JERUSALEM: La Défense civile de la bande de Gaza a affirmé mardi que les forces israéliennes avaient tué au moins 50 personnes qui s'étaient rassemblées près d'un centre de distribution d'aide dans le sud du territoire palestinien, révisant à la hausse un précédent bilan.

Le porte-parole de cet organisme de premiers secours, Mahmoud Bassal, a déclaré à l'AFP qu'au moins 50 personnes avaient été tuées et plus de 200 blessées alors que des milliers de Palestiniens s'étaient rassemblés dans la matinée pour recevoir de l'aide à Khan Younès.

Compte tenu des restrictions imposées aux médias dans la bande de Gaza et des difficultés d'accès sur le terrain, l'AFP n'est pas en mesure de vérifier de manière indépendante les bilans et les informations annoncés par la Défense civile.

"Des drones israéliens ont tiré sur les gens. Quelques minutes plus tard, des chars israéliens ont tiré plusieurs obus (...), ce qui a entraîné un grand nombre de martyrs et de blessés", a encore affirmé M. Bassal, accusé par l'armée israélienne de répandre de fausse information sur sur ses opération à Gaza.

Contactée par l'AFP, l'armée israélienne a dit "examiner" les faits.

Le ministère de la Santé de la bande de Gaza, contrôlé par le mouvement islamiste palestinien Hamas, a lui indiqué qu'après les tirs "51 martyrs et plus de 200 blessés" étaient arrivés à l'hôpital Nasser de Khan Younès, "dont 20 dans un état critique".
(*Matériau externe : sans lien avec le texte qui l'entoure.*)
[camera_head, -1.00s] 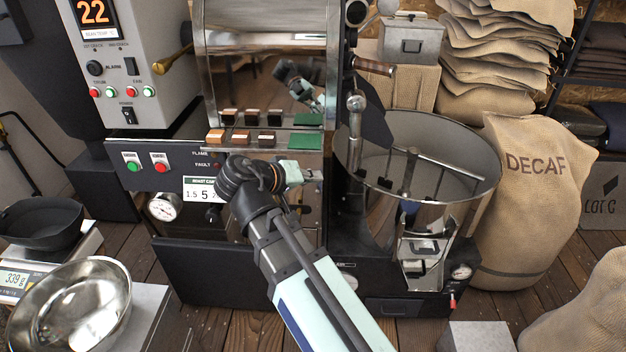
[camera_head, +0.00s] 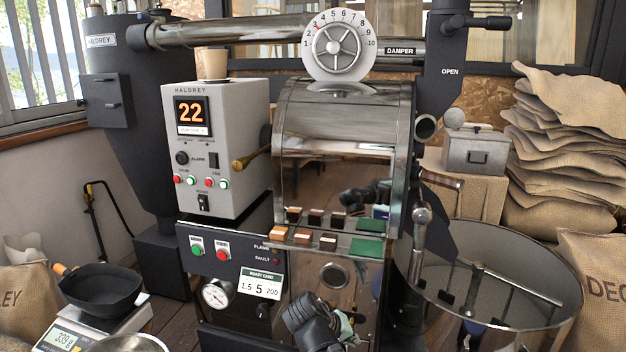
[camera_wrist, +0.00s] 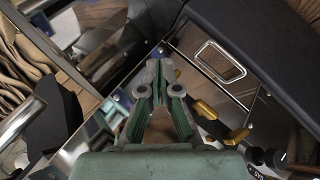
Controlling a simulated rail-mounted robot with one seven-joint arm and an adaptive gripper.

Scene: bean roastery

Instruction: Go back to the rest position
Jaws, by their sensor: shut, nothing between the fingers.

La veille, la Défense civile avait fait état de 20 personnes tuées dans des tirs de l'armée israélienne en allant chercher de l'aide humanitaire à Rafah (sud).

Le territoire palestinien est ravagé par plus de 20 mois de guerre entre Israël et le Hamas, et la situation continue de se détériorer sur le terrain.

Elle a été déclenchée par l'attaque du mouvement islamiste palestinien sur le sud d'Israël le 7 octobre 2023, qui a entraîné côté israélien la mort de 1.219 personnes, selon un décompte de l'AFP basé sur des données officielles et incluant les otages morts ou tués en captivité après leur enlèvement ce jour-là.

Le ministère de la Santé de Gaza a déclaré lundi que 5.139 personnes avaient été tuées depuis la reprise des frappes israéliennes sur le territoire le 18 mars, après une courte trêve.

Le bilan total à Gaza depuis le début de la guerre s'élève à 55.432 morts, selon le ministère de la Santé.